Sometimes I have problems articulating concepts in a few words, but a term I recently stumbled across, Shiny Object Syndrome, sums ups one of them nicely.
One of the great things in working as I do is that I can jump from project to project. Something isn’t working out? Dump it. Something very cool grabs my attention? Go for it.
However, I’ve also worked with or for folks who have the same sort of approach and discovered it can be frustrating when on the receiving end – particularly when I know the Next Big Thing they are chasing won’t be – or is really just A New Thing But Not Terribly Unlike The Old Thing We’re Already Doing Well.
This jumping from thing to thing is called the Shiny Object Syndrome. It can happen on a small scale (oooh.. new Dilbert strip, must stop writing this email and take a look) or bigger things – like stopping work on one trusty web site to work on another you have no idea as to whether it will work out.
The biggest influences for triggering the Shiny Object Syndrome when working for others I’ve found is other party’s good-mate-who-knows-a-bit-about-the-web or the outsourced Expert Consultant who has a uni degree; or the flashy article on an “authority” site with a few dozen likes.
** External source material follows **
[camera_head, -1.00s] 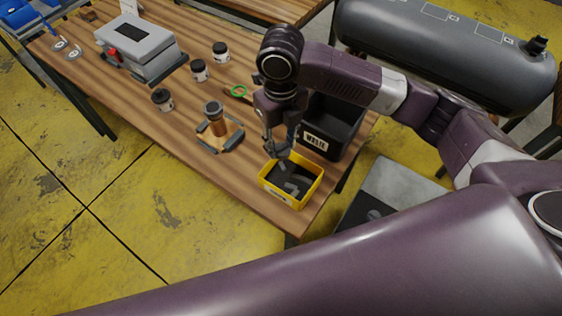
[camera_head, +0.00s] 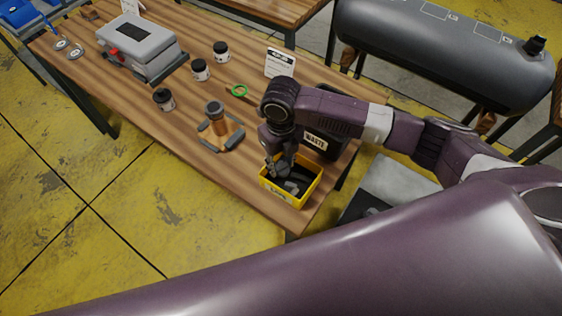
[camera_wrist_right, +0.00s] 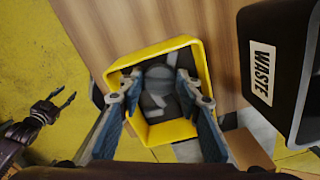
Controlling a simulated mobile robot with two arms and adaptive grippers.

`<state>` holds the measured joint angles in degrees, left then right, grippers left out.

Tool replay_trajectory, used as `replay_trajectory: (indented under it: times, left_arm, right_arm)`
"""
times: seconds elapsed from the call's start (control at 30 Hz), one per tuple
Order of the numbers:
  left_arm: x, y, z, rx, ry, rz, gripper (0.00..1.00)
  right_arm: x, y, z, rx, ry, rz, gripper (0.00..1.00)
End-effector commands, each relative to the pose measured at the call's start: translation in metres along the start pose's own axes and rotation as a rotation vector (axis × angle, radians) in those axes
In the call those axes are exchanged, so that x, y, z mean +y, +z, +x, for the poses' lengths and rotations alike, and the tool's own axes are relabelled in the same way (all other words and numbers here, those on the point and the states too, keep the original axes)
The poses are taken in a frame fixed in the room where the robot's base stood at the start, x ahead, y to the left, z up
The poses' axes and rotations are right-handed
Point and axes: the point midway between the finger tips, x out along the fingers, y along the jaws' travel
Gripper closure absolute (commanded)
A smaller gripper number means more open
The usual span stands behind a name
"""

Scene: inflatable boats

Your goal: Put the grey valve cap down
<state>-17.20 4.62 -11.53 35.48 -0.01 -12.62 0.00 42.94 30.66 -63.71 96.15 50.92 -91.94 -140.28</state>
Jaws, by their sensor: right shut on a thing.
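The grey valve cap (camera_wrist_right: 158,74) shows as a rounded grey shape between the fingertips of my right gripper (camera_wrist_right: 160,88) in the right wrist view. The gripper is shut on it, pointing down into the yellow bin (camera_wrist_right: 151,52). In the head view my right gripper (camera_head: 279,168) is low at the back of the yellow bin (camera_head: 291,198), and the cap is hidden there. Other grey pieces lie in the bin; whether the cap touches them I cannot tell. My left gripper (camera_wrist_right: 56,102) is open and empty at the left of the wrist view, away from the bin.
A black waste bin (camera_head: 318,145) stands right behind the yellow bin. A tool stand (camera_head: 216,126), several dark-lidded jars (camera_head: 200,70), a green ring (camera_head: 239,90) and a grey device (camera_head: 137,45) are on the wooden table (camera_head: 160,125). A dark tank (camera_head: 445,45) is beyond.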

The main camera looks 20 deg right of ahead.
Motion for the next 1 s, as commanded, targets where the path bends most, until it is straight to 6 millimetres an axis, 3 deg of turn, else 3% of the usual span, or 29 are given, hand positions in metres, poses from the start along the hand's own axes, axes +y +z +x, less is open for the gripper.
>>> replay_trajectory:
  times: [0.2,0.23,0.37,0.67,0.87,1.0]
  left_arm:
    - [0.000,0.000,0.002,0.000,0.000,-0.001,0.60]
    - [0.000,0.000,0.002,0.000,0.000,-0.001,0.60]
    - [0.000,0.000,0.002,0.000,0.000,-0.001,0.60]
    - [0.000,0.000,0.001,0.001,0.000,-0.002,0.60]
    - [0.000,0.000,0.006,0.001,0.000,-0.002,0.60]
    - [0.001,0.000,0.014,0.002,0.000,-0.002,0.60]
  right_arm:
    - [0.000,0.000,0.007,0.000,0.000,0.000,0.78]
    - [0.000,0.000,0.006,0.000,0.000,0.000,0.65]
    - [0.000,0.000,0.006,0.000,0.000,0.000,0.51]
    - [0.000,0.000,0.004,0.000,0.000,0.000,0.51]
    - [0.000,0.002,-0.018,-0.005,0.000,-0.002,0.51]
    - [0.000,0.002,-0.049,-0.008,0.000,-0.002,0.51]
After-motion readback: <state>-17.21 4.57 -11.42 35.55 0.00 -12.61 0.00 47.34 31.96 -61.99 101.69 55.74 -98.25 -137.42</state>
The good mate is a dangerous creature and a uni degree doesn’t make an expert. Articles on strategy are sometimes just *theory*, or they contain really rubbery figures. For example, doing X boosting leads by 200% isn’t all that impressive if the base lead figure was 1.
Shiny Object Syndrome threatens just about everyone who works online as there are so many distractions and so many promises of striking it big.
Before chasing that glimmer, ask yourself what do you risk through the distraction. I agree to a degree with “no pain, no gain”, “no risk, no reward” and “fortune favours the brave” – but there is a difference between bravery and stupidity.
I’m still struggling to put my own advice into practice though :).